Few people in the industry want more regulation, but the problem is that Self-Regulatory Organizations (SRO) and government regulators like the SEC have failed the public. As the problems worsened, it has been the New York State and the U.S. Attorney's offices that have in a sense protected the public by laying criminal charges against industry miscreants. Now it is up to the lawmakers to examine what is wrong with the system itself.
I worked for many years in the securities industry, and I'm proud to say that most of the people I worked with were hardworking professional types. But the laws and the rules and regulations are full of conflicts so bad that the public will never be well served by the securities industry and its self-regulatory structure.
I think the public is expecting too much of the present system. I also believe that the SEC's Christopher Cox has a duty to get to the bottom of the problem, so that lawmakers in Washington can see what they have to do to make fundamental changes for the good of society.

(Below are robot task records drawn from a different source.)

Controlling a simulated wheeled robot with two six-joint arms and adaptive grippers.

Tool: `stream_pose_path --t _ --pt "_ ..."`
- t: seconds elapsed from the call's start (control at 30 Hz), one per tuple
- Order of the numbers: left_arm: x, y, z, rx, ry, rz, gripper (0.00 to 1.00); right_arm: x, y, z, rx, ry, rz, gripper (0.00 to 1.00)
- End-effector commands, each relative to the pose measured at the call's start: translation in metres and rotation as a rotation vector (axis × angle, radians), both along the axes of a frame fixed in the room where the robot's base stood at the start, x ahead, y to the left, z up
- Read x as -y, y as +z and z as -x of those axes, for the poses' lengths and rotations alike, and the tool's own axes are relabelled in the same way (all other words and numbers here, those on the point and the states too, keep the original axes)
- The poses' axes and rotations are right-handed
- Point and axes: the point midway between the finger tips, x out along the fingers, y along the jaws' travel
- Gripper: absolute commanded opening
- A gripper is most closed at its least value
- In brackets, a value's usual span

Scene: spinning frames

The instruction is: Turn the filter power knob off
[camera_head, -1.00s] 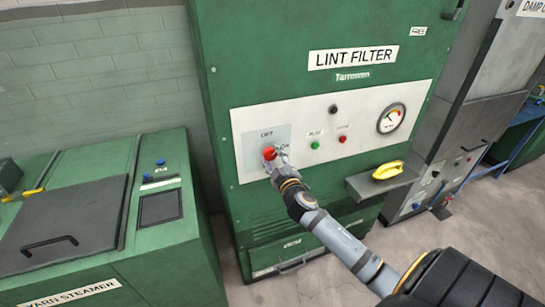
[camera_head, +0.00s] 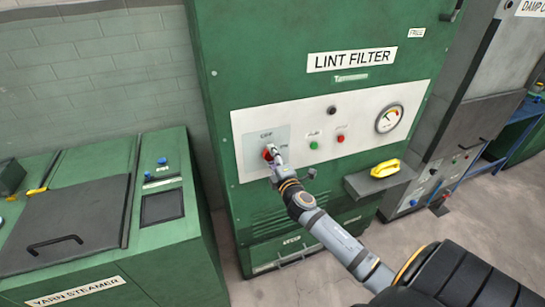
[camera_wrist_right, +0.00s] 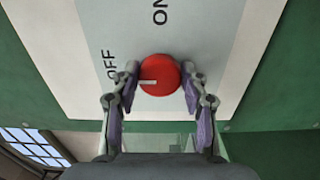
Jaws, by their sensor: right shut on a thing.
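The red filter power knob (camera_head: 266,155) sits on a pale square plate (camera_head: 253,145) at the left of the white panel of the green lint filter (camera_head: 300,30). My right gripper (camera_head: 273,154) is at the knob and partly covers it. In the right wrist view the round red knob (camera_wrist_right: 160,74) lies between the two fingers of my right gripper (camera_wrist_right: 159,88), which is shut on it. A short white mark on the knob points left, toward the side with the OFF lettering. The ON lettering is at the top of that view. My left gripper is not in view.
Right of the knob are a green button (camera_head: 314,145), a red button (camera_head: 340,138) and a gauge (camera_head: 389,119). A small shelf (camera_head: 362,186) with a yellow object (camera_head: 385,169) juts out below them. A green yarn steamer (camera_head: 190,235) stands at the left.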

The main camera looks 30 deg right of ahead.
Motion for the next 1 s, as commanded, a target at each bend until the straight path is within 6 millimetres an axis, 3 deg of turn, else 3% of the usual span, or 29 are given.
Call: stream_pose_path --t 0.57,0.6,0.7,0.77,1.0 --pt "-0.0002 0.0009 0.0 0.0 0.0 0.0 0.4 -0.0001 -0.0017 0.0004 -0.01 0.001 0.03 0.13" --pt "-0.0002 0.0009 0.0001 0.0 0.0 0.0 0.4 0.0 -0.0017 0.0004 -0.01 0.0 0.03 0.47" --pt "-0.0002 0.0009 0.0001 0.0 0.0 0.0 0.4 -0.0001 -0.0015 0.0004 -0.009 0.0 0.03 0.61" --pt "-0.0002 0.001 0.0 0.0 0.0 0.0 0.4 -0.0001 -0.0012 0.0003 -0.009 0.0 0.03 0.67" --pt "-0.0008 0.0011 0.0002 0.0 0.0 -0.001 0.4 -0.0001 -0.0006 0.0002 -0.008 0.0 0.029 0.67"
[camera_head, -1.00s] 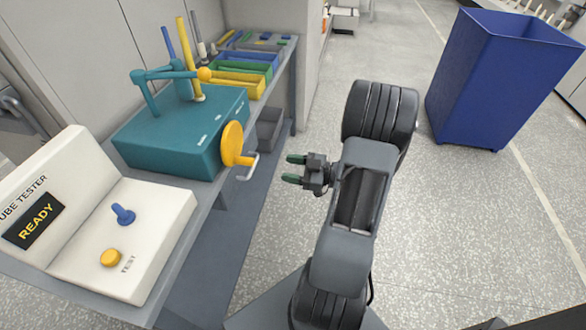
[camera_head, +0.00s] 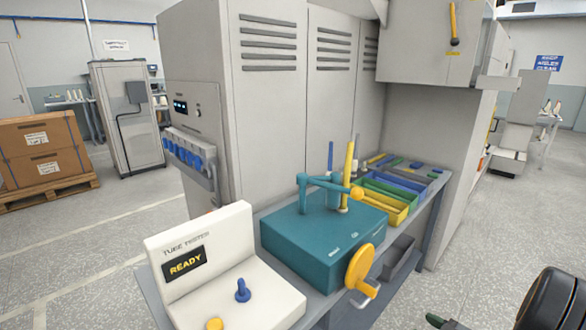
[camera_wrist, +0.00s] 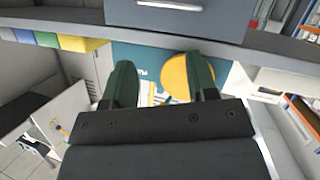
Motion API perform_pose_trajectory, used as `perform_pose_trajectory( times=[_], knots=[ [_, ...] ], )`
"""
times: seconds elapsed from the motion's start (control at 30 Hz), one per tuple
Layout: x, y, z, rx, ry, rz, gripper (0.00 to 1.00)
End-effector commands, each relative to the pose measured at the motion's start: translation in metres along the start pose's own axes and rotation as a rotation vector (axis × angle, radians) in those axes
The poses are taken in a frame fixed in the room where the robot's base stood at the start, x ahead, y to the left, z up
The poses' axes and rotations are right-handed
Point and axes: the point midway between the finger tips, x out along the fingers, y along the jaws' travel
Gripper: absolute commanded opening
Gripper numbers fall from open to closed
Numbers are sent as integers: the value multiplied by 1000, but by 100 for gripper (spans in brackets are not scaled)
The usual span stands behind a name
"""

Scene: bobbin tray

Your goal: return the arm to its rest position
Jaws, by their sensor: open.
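My gripper (camera_wrist: 162,84) shows in the wrist view with its two dark green fingers apart and nothing between them. Beyond the fingers are the teal machine (camera_wrist: 132,58) and its yellow round handwheel (camera_wrist: 188,76). In the head view only a little of my arm shows at the bottom right corner, with a green fingertip (camera_head: 436,321) at the lower edge. The gripper is to the right of the bench and apart from it. Most of the arm is out of the head view.
The bench carries the white tube tester (camera_head: 232,290) reading READY, the teal machine (camera_head: 318,238) with its yellow handwheel (camera_head: 360,270), and coloured trays (camera_head: 385,212). A grey cabinet (camera_head: 270,110) stands behind. Boxes on a pallet (camera_head: 42,150) are at the left. Floor right of the bench is clear.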

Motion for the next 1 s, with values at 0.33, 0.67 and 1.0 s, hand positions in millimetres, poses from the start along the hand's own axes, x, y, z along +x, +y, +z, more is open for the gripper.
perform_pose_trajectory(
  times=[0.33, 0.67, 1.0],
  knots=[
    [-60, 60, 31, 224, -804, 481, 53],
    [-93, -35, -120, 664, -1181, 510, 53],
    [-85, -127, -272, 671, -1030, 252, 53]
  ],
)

I refer to global society" because there isn't a major piece of securities legislation in the world that is not based on the American model. Regulators in all countries are waiting to see how the Americans handle this hedge fund and derivatives trading problem.

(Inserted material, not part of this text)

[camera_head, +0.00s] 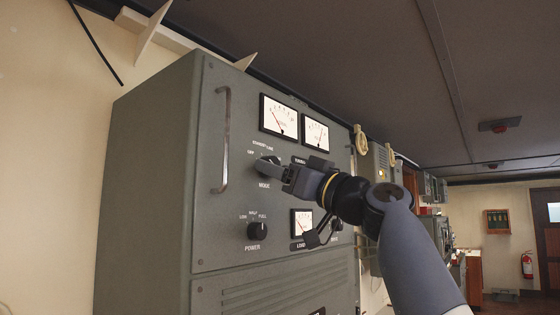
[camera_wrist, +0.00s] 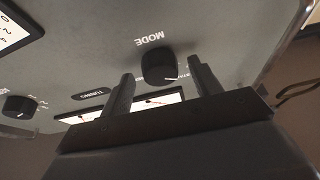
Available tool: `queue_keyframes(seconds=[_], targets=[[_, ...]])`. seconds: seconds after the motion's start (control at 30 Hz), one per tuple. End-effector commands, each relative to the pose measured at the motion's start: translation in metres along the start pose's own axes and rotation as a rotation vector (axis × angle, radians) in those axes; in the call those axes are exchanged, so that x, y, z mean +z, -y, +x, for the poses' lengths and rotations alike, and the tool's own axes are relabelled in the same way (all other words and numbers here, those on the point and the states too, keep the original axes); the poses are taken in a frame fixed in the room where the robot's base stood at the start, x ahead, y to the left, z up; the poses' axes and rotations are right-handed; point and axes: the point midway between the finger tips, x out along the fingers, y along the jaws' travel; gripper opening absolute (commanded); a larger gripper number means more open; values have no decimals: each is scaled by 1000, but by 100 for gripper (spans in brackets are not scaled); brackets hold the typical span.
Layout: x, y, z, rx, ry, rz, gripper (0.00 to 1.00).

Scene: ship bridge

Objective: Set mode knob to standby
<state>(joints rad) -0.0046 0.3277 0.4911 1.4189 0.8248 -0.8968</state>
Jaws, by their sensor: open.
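The black mode knob (camera_head: 268,165) is on the upper left of the grey cabinet's front, above its MODE label. My gripper (camera_head: 276,171) is right at it in the head view and covers part of it. In the wrist view the mode knob (camera_wrist: 160,68) shows upside down, with a white pointer line on its lower right. My gripper (camera_wrist: 163,82) is open there, with one finger to each side of the knob in the picture. The fingers are not closed on it. Whether they touch it, I cannot tell. The STANDBY label (camera_head: 260,143) is above the knob.
The power knob (camera_head: 258,230) is below on the grey cabinet (camera_head: 225,270). A vertical handle (camera_head: 222,140) stands out left of the mode knob. Two meters (camera_head: 279,117) are above right. In the wrist view another black knob (camera_wrist: 18,106) is at the left.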

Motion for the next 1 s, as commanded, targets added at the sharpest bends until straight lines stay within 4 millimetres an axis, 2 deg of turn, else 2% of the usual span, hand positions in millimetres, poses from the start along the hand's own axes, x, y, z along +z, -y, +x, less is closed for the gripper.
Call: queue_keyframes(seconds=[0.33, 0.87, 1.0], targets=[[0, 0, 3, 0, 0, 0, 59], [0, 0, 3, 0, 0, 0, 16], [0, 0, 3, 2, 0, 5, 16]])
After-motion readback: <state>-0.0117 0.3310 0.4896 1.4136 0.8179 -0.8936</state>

You know, there are police authorities in many countries that don't take the same view as their counterparts in America. I referred to that issue when I once wrote an article named (I think): They shoot bankers don't they."
You see, once we go down this road of leaving securities regulation in the hands of criminal prosecutors, the problems will be overlooked, and for sure they will continue. America, for example, has a prison population as a pct of its total population that is one of the world's highest.
If white-collar criminals are increasingly added to the mix, the jails will need to be built larger, but the source problem will not be solved.
Another article I read today about industry recommendations for changes related to hedge funds discusses the views of David Swensen, who manages Yale University's $14 billion endowment fund.
Swensen says that hedge funds need only be restricted to more sophisticated investors like him. In a New York Times op-ed column Wednesday, he opined that regulators should "prohibit unsophisticated players from participating in hedge funds."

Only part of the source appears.